Is serverless always cheaper than virtual machines?

No, not always. Serverless is typically cheaper for event-driven, spiky, or low-utilization workloads. For consistently high-utilization applications, reserved virtual machines might be more cost-effective due to long-term commitment discounts.

What are the main hidden costs of serverless computing?

Potential hidden costs include cold start latency mitigation (e.g., provisioned concurrency), increased complexity in observability and monitoring, and potential vendor lock-in. While execution costs are low, managing these other aspects requires careful planning and potentially additional tooling.

Can I run any application on serverless FaaS?

No. Serverless functions have limitations on execution time, memory, and network access. Long-running, resource-intensive, or stateful applications might not be suitable. Legacy applications may also require significant refactoring.

How does vendor lock-in affect serverless costs?
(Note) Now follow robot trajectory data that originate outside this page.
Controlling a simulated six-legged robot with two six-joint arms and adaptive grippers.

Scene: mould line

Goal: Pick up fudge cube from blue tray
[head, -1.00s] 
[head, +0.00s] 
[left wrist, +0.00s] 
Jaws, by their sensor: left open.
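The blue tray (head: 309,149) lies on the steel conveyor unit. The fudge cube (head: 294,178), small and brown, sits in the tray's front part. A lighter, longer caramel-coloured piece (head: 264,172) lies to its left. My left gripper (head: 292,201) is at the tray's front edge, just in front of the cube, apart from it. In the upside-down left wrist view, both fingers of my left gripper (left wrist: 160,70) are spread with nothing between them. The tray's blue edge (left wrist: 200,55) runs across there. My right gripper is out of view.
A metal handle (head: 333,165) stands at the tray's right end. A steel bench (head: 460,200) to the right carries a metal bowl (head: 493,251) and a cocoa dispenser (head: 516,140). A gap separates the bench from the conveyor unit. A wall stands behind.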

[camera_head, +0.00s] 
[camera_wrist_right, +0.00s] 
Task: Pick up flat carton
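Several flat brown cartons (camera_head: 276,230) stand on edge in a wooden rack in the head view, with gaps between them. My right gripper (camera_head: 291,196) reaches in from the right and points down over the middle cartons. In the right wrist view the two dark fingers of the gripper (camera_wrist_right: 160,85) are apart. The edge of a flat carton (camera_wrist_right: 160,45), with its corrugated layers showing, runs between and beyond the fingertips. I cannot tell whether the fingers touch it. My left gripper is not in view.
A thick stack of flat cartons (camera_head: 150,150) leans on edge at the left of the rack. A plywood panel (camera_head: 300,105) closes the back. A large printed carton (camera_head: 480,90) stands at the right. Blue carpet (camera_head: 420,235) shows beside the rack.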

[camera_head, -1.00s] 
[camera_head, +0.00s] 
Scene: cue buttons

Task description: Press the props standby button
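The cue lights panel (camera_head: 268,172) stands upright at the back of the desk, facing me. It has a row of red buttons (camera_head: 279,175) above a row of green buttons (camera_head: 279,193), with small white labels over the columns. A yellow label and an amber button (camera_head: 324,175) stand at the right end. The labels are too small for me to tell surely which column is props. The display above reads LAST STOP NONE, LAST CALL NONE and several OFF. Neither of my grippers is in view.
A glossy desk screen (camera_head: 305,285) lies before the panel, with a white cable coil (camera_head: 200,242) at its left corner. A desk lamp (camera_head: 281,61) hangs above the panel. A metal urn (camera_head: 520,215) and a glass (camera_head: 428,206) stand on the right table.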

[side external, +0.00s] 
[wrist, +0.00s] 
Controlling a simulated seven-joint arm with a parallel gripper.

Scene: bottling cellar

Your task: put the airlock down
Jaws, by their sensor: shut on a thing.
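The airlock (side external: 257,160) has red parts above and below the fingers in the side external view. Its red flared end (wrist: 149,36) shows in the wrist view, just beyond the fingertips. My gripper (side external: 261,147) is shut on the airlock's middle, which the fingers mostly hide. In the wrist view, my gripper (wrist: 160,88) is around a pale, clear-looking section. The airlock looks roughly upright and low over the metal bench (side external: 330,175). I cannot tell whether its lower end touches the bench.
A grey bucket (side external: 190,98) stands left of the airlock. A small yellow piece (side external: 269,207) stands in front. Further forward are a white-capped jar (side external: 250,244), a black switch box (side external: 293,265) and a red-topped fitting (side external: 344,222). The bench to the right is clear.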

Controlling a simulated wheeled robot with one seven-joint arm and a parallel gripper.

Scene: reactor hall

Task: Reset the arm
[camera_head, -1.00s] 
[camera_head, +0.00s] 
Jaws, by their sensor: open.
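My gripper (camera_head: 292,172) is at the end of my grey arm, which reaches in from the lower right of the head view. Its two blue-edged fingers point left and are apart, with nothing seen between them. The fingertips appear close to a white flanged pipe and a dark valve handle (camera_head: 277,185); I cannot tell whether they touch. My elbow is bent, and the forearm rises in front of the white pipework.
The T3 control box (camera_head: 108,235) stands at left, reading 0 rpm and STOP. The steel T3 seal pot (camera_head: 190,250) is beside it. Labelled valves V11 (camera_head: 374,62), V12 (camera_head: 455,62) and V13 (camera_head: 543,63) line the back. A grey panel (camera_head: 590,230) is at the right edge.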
Vendor lock-in can indirectly affect costs. If you become heavily invested in one provider’s serverless ecosystem, migrating to a potentially cheaper alternative later can be expensive and time-consuming, effectively locking you into their pricing structure.
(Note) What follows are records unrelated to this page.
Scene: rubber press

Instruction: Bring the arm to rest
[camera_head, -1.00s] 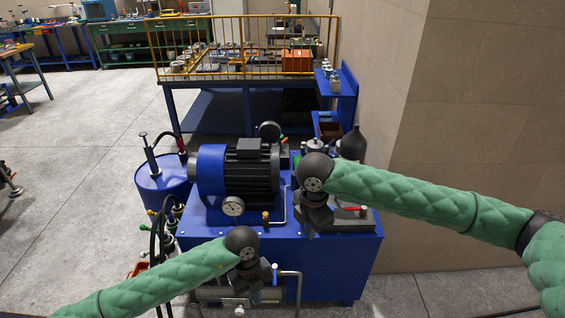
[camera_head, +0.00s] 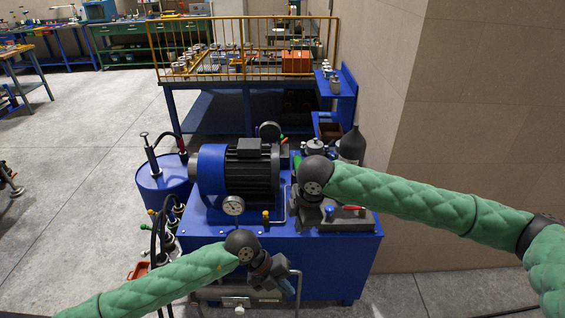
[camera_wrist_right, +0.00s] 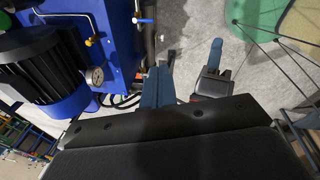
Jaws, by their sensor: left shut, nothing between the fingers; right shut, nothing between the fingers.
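My left gripper (camera_head: 287,288) is the lower one, tilted down to the right in front of the blue machine's lower front. Its fingers look closed and empty. My right gripper (camera_head: 303,222) hangs pointing down over the right part of the machine's top; its fingertips are mostly hidden in the head view. In the right wrist view, my right gripper's blue fingers (camera_wrist_right: 158,86) are together with nothing between them. My left gripper (camera_wrist_right: 213,68) also shows there, to the right of them.
The blue press unit (camera_head: 335,255) with its black motor (camera_head: 250,172) and gauge (camera_head: 233,205) stands close to both grippers. A blue drum (camera_head: 160,187) stands left, and a black bottle (camera_head: 352,145) behind. A beige wall (camera_head: 480,120) is at right. Open floor (camera_head: 70,180) lies left.

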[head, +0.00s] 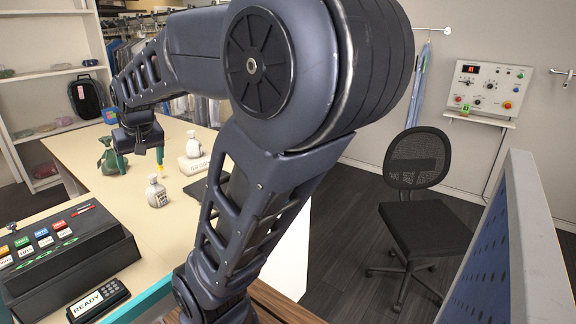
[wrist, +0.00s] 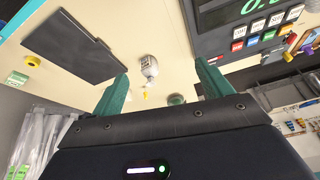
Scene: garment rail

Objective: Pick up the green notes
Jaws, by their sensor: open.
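I cannot surely make out the green notes. A small yellow-green block (head: 465,108) on the ledge under the wall panel may be them, but it is too small to tell. A small green item (wrist: 17,78) at the left edge of the wrist view is also unclear. My gripper (head: 140,158) is over the far part of the counter, its teal fingers pointing down. In the wrist view the fingers (wrist: 160,82) are spread wide with nothing held between them. A dark green bottle-like thing (head: 108,163) stands by the left finger.
The cream counter (head: 120,200) holds white bottles (head: 156,192), a dark flat pad (wrist: 70,45) and a black register (head: 70,250) with coloured keys. A card reader (head: 98,299) sits near. A black chair (head: 425,212) and blue-faced panel (head: 510,250) stand right. My arm hides part of the counter.

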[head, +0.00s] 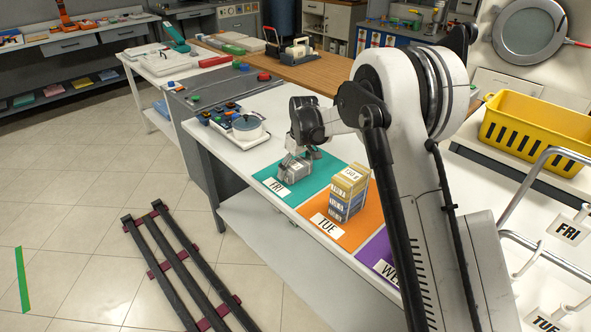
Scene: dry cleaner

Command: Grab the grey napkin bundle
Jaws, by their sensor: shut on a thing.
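The grey napkin bundle (296,168) is on the teal FRI mat (265,180), on the white table. My gripper (297,160) points down at it from above and is shut on it. The fingers cover part of the bundle. I cannot tell whether the bundle touches the mat or is slightly lifted.
A stack of yellow, grey and blue bundles (347,193) stands on the orange TUE mat (331,229), right of my gripper. A purple mat (379,258) is partly behind my arm. A tray with a round container (247,127) stands behind. A yellow basket (538,130) is at the right.

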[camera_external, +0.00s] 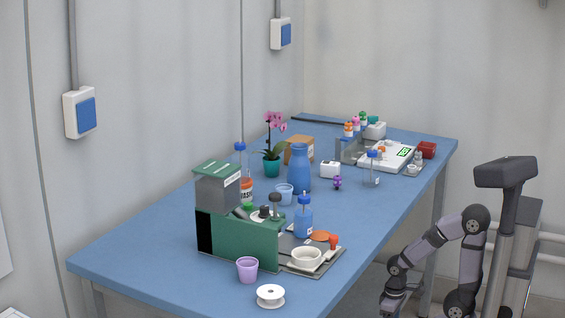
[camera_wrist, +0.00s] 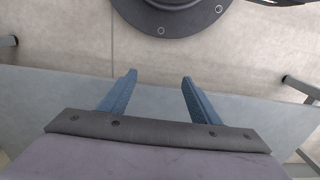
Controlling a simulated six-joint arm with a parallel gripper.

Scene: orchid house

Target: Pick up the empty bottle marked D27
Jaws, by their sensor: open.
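A clear, blue-capped bottle (camera_external: 373,170) stands upright towards the right side of the blue table and looks empty; its label is too small to read. A blue bottle with a blue top (camera_external: 303,217) stands nearer the front, by the green machine; its white label is also unreadable. I cannot tell which bottle bears D27. My gripper (camera_wrist: 159,78) is open and empty in the wrist view, above the floor and a grey-blue surface. In the external view my arm is folded low beside the table's right edge, away from the bottles.
A green machine (camera_external: 240,238), a lilac cup (camera_external: 247,270) and a white spool (camera_external: 270,296) stand near the front. A tall blue vase (camera_external: 299,170) and an orchid (camera_external: 272,140) stand mid-table. A white scale (camera_external: 386,155) sits behind the clear bottle. The front left tabletop is clear.

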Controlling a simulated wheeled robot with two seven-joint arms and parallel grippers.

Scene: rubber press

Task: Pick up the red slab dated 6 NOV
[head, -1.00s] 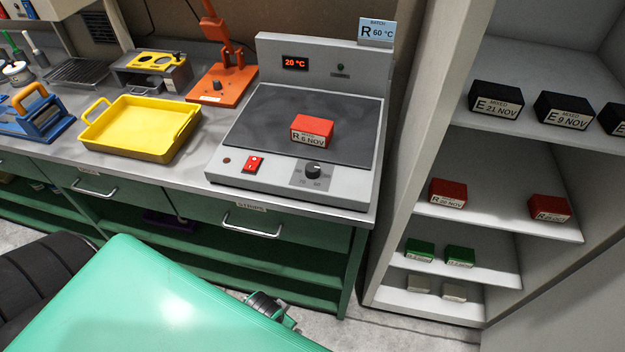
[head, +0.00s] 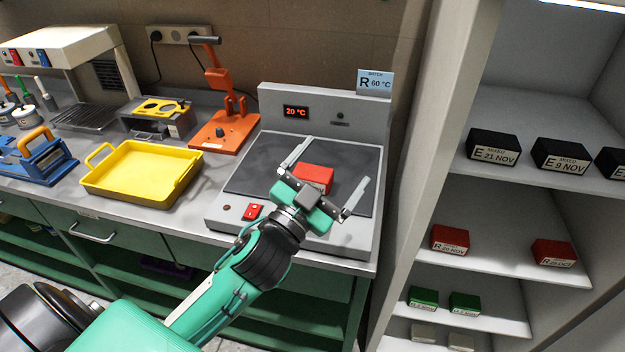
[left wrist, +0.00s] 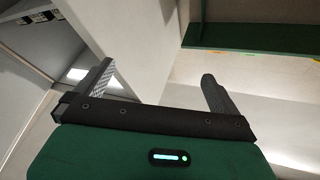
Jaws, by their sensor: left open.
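The red slab (head: 315,177) lies on the dark plate of the grey hot press (head: 240,213), which reads 20 °C. Its label is now covered by my gripper; a second ago it read R 6 NOV. My left gripper (head: 335,162) is open and empty, over the front of the plate. Its two fingers point towards the back, one on each side of the slab in the picture, wide apart from it. How high it is above the slab I cannot tell. The left wrist view shows the spread fingers (left wrist: 155,85) with no slab between them. My right gripper is not in view.
A yellow tray (head: 135,190) and an orange stand (head: 217,138) are left of the press. A batch sign (head: 375,82) stands on its back panel. The shelf at right holds black slabs (head: 492,148), two other red slabs (head: 450,239) and green ones.

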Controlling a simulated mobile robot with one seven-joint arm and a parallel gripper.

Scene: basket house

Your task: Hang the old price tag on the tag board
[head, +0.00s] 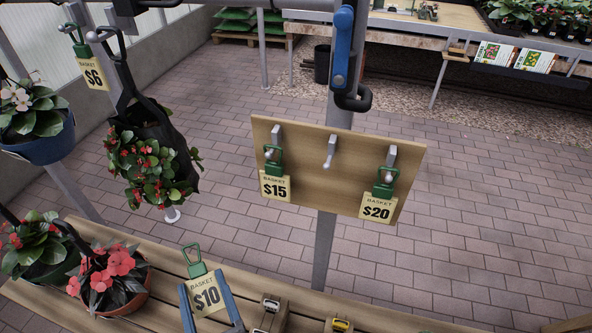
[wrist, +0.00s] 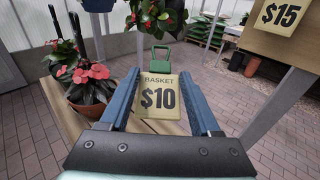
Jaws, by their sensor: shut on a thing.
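My gripper (head: 212,306) is shut on a cream price tag (head: 205,292) that reads "BASKET $10" and has a green clip at its top. In the wrist view the tag (wrist: 158,98) stands between the two blue fingers, clip end away from me. The wooden tag board (head: 335,170) is on the grey post, up and right of my gripper. It has three pegs. A $15 tag (head: 275,186) hangs on the left peg and a $20 tag (head: 378,207) on the right peg. The middle peg (head: 330,150) is bare. A $6 tag (head: 92,72) hangs at upper left beside a basket's hanger.
A black hanging basket with red flowers (head: 150,160) is left of the board. Potted plants (head: 105,280) stand on the slatted wooden bench (head: 165,262) below. A blue hook bracket (head: 342,50) is on the post above the board. Paved floor is open to the right.

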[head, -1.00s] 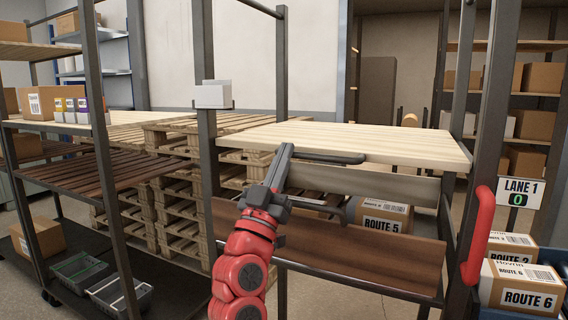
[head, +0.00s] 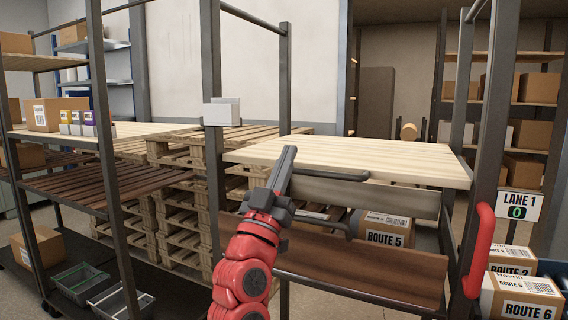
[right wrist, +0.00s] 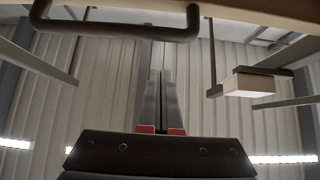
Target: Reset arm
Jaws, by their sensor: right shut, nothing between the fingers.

What is the primary advantage of serverless over VMs for cost?

The primary cost advantage is the pay-per-execution model. You only pay for the actual compute time and resources consumed by your functions when they are running. VMs, on the other hand, charge for provisioned capacity, meaning you pay even when the instance is idle. This is a fundamental difference that drives serverless cost savings for many applications.